Stored data:
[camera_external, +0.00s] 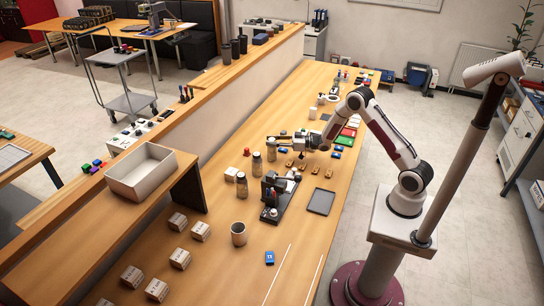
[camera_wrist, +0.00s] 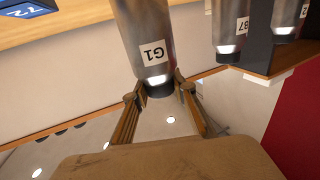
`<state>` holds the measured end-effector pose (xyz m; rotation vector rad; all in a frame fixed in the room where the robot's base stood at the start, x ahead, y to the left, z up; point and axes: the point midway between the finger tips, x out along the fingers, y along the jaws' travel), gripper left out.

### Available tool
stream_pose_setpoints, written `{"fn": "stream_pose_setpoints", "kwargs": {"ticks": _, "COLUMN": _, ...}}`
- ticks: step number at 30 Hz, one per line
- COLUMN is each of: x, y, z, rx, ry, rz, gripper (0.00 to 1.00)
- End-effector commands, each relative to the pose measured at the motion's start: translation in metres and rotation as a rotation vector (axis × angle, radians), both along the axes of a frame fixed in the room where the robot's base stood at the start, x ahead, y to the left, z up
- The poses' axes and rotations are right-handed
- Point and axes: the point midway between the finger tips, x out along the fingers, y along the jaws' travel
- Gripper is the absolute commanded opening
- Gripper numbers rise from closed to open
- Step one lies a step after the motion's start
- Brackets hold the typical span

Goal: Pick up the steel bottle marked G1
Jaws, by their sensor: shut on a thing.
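In the external view my gripper (camera_external: 274,139) is at the far end of a short row of bottles, at the top of the G1 bottle (camera_external: 272,153). I cannot tell whether its base touches the table.
A bottle marked B7 (camera_wrist: 230,22) and another bottle (camera_wrist: 288,14) show at right in the wrist view. In the external view two bottles (camera_external: 257,165) (camera_external: 242,187) stand nearer the camera. A black device (camera_external: 271,198) and tray (camera_external: 321,201) are close by.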

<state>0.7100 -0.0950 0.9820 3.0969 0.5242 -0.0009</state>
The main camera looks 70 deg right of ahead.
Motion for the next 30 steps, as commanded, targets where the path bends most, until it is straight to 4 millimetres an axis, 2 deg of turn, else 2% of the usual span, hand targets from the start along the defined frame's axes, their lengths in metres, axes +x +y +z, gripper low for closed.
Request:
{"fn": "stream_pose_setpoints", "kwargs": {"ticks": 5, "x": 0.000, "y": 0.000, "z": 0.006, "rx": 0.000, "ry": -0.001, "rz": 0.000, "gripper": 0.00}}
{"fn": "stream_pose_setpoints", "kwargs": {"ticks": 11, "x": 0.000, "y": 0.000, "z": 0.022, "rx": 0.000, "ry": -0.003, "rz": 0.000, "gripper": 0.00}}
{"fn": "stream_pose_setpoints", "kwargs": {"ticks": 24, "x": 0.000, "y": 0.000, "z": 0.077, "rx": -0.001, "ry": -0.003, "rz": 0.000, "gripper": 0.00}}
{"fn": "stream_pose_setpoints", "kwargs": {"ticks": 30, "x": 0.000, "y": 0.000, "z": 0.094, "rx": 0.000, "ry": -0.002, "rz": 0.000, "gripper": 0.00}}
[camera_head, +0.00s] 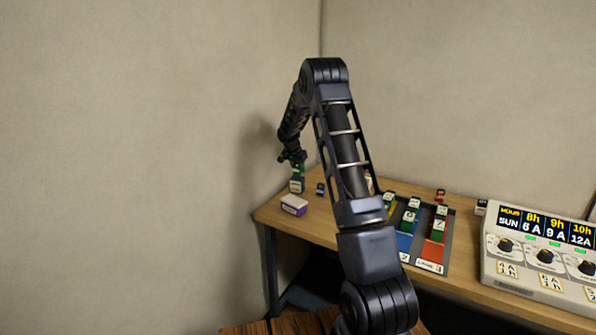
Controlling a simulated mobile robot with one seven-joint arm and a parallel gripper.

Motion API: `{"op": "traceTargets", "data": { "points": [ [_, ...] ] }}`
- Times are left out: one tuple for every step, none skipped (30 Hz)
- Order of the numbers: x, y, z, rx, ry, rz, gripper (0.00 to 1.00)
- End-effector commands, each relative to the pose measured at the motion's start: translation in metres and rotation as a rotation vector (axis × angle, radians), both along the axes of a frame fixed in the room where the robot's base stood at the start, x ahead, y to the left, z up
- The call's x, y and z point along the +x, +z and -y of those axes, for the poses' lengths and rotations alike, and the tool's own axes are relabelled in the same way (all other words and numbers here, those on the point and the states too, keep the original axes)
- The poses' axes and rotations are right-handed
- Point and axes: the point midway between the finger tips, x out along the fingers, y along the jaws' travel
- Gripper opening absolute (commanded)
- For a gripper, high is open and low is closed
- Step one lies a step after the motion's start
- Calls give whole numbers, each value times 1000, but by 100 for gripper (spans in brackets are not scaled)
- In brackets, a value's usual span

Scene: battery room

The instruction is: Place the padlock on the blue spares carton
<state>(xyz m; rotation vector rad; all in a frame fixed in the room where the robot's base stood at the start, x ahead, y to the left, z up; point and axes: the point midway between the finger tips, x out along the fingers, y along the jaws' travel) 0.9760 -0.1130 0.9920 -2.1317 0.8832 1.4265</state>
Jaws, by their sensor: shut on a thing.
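My gripper (293,160) is at the far left end of the desk, pointing down. It is shut on a small green thing (298,170), which is too small to tell in detail. Directly below it is a small dark block with a pale label (297,186); I cannot tell whether the two touch. A white-topped carton with a purple side (293,205) lies in front of that block, near the desk's left edge. A small dark blue item (320,188) stands to the right of the block. I cannot clearly make out a padlock or a blue carton.
The wooden desk (270,212) stands against the walls. A tray with coloured lanes (445,262) holds several labelled blocks. A small red item (440,195) stands behind it. A control panel with knobs (540,260) stands at right. My arm hides the desk's middle.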

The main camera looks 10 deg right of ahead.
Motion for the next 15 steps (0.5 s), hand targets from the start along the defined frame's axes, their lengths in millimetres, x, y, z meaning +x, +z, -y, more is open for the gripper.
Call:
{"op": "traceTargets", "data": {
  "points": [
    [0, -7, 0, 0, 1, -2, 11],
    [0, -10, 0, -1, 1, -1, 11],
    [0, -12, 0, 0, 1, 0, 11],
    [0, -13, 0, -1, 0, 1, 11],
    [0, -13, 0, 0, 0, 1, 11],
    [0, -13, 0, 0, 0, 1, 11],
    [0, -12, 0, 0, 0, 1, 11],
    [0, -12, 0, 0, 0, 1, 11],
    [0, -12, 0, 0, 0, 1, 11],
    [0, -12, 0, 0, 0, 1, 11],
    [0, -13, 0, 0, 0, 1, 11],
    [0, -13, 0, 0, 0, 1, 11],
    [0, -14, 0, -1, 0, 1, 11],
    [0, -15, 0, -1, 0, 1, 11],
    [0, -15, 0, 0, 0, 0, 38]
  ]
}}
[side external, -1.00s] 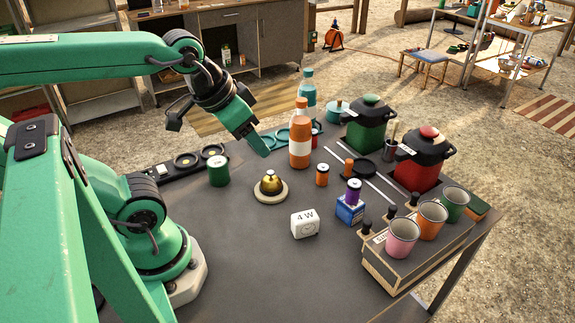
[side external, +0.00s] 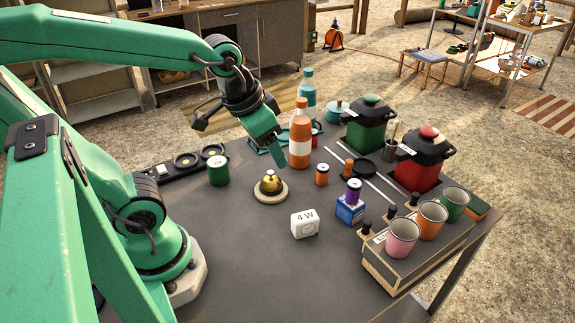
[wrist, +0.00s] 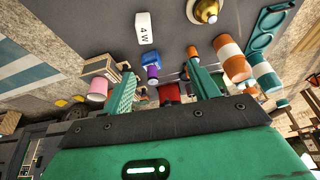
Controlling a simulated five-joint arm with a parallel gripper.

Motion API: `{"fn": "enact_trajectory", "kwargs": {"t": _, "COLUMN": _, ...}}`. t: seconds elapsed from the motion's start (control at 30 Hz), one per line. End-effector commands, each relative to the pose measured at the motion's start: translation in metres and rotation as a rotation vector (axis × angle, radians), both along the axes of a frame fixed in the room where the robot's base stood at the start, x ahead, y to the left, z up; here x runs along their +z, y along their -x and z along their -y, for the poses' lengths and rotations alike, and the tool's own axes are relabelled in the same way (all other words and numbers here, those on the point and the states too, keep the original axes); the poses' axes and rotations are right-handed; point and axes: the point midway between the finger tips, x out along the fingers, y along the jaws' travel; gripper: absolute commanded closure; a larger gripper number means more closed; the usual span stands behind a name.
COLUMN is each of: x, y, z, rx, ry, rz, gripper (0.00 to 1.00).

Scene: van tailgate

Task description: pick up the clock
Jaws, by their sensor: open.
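The clock is a small white block (side external: 305,224) marked "4 W" on top, with a faint round dial on its front. It stands on the dark table, in front of the brass bell. It also shows in the wrist view (wrist: 143,30), beyond the fingertips at the top. My gripper (side external: 279,158) is above the table behind the clock, near the orange and white bottle, and apart from the clock. In the wrist view my gripper (wrist: 163,76) has its two green fingers spread wide with nothing held between them.
A brass bell (side external: 270,184) and green can (side external: 219,171) stand left of the clock. A blue box with a purple spool (side external: 351,208) is close on its right. The orange and white bottle (side external: 300,140) is tall. Table in front of the clock is clear.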

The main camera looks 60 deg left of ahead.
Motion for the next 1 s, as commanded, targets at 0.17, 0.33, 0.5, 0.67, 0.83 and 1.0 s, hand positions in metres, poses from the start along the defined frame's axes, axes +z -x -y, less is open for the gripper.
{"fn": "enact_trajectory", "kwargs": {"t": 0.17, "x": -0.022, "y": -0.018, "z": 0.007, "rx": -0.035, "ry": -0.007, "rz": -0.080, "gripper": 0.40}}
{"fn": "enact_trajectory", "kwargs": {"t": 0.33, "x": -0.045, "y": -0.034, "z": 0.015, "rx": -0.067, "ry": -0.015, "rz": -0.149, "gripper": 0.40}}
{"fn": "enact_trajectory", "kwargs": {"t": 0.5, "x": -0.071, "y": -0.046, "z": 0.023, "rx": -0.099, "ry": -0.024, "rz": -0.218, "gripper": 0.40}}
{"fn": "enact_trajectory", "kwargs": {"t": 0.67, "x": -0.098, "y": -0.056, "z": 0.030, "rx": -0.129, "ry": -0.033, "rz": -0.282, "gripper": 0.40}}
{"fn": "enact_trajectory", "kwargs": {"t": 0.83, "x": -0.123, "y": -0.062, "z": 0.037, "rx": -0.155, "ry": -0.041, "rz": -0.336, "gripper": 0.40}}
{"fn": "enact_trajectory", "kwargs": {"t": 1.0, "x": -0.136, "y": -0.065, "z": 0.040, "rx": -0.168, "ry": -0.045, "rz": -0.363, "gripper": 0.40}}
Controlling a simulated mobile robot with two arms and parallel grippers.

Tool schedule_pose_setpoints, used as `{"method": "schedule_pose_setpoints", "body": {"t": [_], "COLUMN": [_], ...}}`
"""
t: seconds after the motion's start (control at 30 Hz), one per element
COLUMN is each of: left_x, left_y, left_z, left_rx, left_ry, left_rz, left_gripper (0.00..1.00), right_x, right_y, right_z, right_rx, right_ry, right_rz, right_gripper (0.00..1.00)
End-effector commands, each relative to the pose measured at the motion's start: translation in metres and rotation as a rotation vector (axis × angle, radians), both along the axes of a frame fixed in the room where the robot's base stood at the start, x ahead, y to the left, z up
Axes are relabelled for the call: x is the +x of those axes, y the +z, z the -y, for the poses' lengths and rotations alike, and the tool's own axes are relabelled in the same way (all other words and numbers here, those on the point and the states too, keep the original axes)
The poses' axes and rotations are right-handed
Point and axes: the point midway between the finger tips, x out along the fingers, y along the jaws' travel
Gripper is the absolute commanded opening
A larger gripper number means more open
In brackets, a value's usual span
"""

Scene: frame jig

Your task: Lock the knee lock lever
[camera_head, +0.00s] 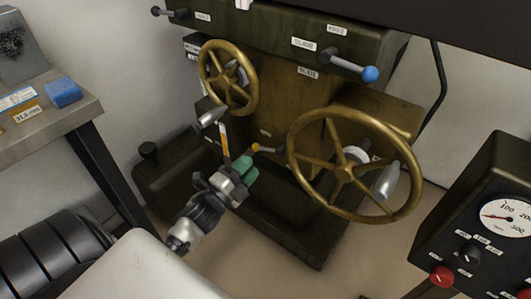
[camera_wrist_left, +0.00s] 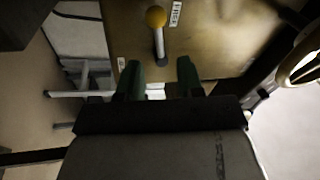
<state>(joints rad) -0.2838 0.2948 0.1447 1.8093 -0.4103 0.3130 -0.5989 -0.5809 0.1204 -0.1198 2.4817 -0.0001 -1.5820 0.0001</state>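A short lever with a yellow knob (camera_head: 256,147) sticks out of the front of the dark green machine, between two brass handwheels; I take it as the knee lock lever. In the left wrist view its yellow knob (camera_wrist_left: 156,17) and grey shaft stand ahead of the fingers, beside a small label whose text I cannot read surely. My left gripper (camera_head: 243,169), with green fingertips, is just below and left of the knob in the head view. In the wrist view the left gripper (camera_wrist_left: 160,78) is open, its fingers apart with no lever between them. My right gripper is not in view.
A large brass handwheel (camera_head: 346,171) is close on the right, a smaller one (camera_head: 211,68) up left. A blue-knobbed lever (camera_head: 369,74) sits above. A control box with a gauge (camera_head: 506,216) stands at right, a bench with a blue block (camera_head: 63,93) at left.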

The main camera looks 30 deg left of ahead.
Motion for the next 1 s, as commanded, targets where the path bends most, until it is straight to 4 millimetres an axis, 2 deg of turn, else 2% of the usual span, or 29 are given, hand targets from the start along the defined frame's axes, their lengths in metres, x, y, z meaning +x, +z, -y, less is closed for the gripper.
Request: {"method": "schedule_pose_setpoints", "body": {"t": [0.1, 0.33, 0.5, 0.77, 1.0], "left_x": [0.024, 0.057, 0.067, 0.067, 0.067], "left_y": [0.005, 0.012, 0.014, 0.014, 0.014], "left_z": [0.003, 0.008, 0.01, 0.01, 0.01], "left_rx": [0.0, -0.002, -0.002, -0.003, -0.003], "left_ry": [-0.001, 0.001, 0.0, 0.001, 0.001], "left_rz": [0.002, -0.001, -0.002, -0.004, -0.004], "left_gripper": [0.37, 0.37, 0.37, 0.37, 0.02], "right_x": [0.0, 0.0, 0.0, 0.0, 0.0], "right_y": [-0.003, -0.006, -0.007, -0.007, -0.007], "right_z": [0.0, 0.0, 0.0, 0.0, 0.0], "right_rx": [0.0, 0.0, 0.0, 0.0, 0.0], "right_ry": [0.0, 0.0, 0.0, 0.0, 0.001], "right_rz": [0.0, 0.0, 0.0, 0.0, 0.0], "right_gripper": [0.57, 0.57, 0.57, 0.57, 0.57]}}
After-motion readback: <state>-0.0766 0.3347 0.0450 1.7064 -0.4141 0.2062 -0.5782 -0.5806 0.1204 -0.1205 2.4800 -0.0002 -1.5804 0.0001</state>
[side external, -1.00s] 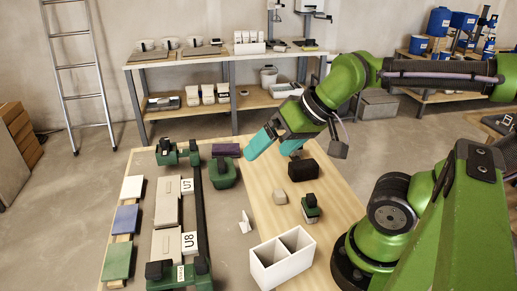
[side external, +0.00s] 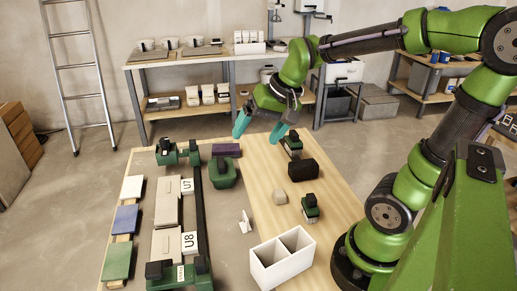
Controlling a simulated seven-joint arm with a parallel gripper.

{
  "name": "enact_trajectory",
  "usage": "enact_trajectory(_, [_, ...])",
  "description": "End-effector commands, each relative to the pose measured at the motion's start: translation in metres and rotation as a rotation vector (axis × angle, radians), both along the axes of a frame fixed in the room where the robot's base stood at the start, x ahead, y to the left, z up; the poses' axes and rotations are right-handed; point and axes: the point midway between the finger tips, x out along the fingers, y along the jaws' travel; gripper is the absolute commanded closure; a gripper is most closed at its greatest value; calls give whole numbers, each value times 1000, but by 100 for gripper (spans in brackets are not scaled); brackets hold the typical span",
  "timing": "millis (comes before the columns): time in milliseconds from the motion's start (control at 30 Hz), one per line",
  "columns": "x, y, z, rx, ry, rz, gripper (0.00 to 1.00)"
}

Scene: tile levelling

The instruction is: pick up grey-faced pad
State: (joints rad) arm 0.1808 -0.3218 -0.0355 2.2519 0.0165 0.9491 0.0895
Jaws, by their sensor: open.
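Two small green pads with black grips stand on the right of the wooden table. One pad (side external: 291,146) is near the far edge, and the other pad (side external: 310,209) is nearer. A pale layer shows low on each; I cannot tell which one is grey-faced. My gripper (side external: 258,131) is open and empty, its teal fingers spread apart above the table's far edge. The right finger appears just left of the far pad in the picture; the gap in depth is unclear.
A black block (side external: 303,171) stands close in front of the far pad, with a beige cube (side external: 280,197) nearby. A white two-slot box (side external: 280,258) is at the front. The tile frame (side external: 202,215), green clamp (side external: 223,173) and purple block (side external: 227,150) occupy the left.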

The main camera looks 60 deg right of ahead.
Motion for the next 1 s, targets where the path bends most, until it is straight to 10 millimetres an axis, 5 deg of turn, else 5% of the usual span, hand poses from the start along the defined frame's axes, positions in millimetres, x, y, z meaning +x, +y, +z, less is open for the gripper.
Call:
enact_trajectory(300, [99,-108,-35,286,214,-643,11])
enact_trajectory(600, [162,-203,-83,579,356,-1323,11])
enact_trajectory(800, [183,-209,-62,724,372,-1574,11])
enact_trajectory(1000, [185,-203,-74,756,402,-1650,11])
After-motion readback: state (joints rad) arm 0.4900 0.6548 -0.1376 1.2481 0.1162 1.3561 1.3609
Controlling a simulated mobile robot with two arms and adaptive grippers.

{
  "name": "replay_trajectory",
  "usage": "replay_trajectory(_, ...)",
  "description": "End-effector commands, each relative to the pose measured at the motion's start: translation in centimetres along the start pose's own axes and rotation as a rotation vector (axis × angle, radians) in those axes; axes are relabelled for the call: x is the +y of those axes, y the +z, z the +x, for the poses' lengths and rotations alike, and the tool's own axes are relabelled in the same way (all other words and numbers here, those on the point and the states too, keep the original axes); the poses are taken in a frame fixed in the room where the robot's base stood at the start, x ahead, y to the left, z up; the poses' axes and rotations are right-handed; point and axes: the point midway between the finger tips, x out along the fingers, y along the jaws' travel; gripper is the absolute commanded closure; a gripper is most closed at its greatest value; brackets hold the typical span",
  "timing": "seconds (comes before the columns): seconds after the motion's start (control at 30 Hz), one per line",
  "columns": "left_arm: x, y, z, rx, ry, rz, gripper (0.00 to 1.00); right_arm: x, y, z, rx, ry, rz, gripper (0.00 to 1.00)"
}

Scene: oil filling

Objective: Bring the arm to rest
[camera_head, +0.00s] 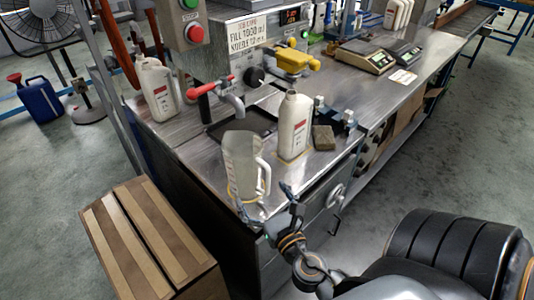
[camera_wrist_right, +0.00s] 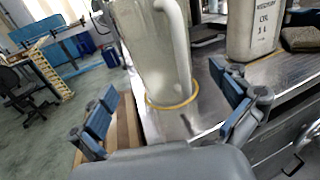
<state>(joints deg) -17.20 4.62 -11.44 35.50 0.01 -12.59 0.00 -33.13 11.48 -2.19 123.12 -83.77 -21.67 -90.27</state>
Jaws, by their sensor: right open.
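My right gripper (camera_head: 268,208) is at the front corner of the metal bench in the head view. Its blue-padded fingers are spread apart with nothing between the tips, as the right wrist view shows (camera_wrist_right: 168,112). A translucent measuring jug (camera_head: 238,160) with a handle stands upright just beyond the gripper. In the right wrist view the jug (camera_wrist_right: 150,50) rises beyond the open fingers, its base at a yellow ring. I cannot tell whether a finger touches it. My left gripper is not in view.
A white oil bottle (camera_head: 294,128) and a grey-brown block (camera_head: 324,138) stand right of the jug. A red-handled tap (camera_head: 232,102) is behind it. A wooden crate (camera_head: 150,240) stands on the floor at left. The floor at right is open beyond my body.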

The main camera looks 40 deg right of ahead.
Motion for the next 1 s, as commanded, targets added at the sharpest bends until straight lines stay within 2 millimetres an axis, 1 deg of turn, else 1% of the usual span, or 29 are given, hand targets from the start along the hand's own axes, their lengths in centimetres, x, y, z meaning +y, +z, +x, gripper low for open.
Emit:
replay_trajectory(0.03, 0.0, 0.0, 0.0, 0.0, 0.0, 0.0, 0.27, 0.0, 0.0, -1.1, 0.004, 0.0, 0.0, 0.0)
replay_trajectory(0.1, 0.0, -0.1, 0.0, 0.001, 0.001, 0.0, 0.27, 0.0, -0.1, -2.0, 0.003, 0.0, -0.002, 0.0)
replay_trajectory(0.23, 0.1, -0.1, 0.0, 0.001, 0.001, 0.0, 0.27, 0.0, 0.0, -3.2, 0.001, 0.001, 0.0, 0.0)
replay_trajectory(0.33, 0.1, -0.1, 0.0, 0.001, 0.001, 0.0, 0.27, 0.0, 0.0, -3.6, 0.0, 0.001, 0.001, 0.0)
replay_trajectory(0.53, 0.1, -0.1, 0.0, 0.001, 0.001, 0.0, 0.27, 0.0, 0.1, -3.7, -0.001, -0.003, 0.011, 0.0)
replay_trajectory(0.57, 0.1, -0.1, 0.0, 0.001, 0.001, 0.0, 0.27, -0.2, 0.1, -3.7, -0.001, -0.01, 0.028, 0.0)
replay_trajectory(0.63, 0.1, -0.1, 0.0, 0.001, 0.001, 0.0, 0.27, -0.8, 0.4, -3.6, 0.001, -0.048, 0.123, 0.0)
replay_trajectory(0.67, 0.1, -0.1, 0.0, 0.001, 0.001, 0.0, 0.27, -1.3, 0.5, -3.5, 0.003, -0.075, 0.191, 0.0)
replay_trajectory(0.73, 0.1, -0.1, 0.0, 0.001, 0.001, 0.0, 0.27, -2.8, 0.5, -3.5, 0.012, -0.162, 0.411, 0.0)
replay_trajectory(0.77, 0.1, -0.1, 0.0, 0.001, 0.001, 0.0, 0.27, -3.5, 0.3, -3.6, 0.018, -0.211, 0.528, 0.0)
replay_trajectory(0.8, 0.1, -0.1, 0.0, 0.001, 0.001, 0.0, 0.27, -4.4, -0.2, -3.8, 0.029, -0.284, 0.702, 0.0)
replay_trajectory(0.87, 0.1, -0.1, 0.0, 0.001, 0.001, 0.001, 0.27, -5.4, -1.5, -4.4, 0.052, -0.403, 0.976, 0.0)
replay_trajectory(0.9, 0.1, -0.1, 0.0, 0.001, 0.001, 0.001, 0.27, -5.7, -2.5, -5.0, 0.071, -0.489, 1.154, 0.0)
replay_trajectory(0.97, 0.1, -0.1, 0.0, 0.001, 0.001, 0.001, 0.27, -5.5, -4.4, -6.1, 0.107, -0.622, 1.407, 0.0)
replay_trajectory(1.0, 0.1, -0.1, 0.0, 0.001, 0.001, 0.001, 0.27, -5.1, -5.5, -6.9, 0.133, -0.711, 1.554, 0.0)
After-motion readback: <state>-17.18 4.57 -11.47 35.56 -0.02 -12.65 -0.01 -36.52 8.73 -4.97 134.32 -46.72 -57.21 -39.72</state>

Given instruction: Pick out each line in the material containing "bends".

Finished task:
Motion for the next 30 steps, as commanded, targets where the path bends most, until it is straight to 4 millimetres an axis, 2 deg of turn, else 2% of the usual span, hand targets from the start along the defined frame's axes, their lengths in metres, axes +x +y +z, gripper low for closed.
Motion for the next 1 s, as commanded, targets where the path bends most, until it is straight to 4 millimetres an axis, 2 deg of turn, else 2% of the usual span, or 29 are given, hand targets from the start along the defined frame's axes, their lengths in metres, x, y, z meaning +x, +z, -y, less is closed for the gripper.
Motion for the next 1 s, targets where the path bends most, until it is straight to 10 millimetres an axis, 5 deg of turn, else 5% of the usual span, hand poses from the start along the defined frame's axes, positions in millimetres, x, y, z meaning +x, +y, +z, less is open for the gripper.
Motion for the next 1 s, as commanded, targets added at the sharpest bends until straight lines stay within 2 millimetres an axis, 1 deg of turn, else 1% of the usual span, or 29 are given, hand targets from the start along the hand's own axes, their lengths in centimetres, x, y, z meaning +y, +z, +x, gripper low for open.

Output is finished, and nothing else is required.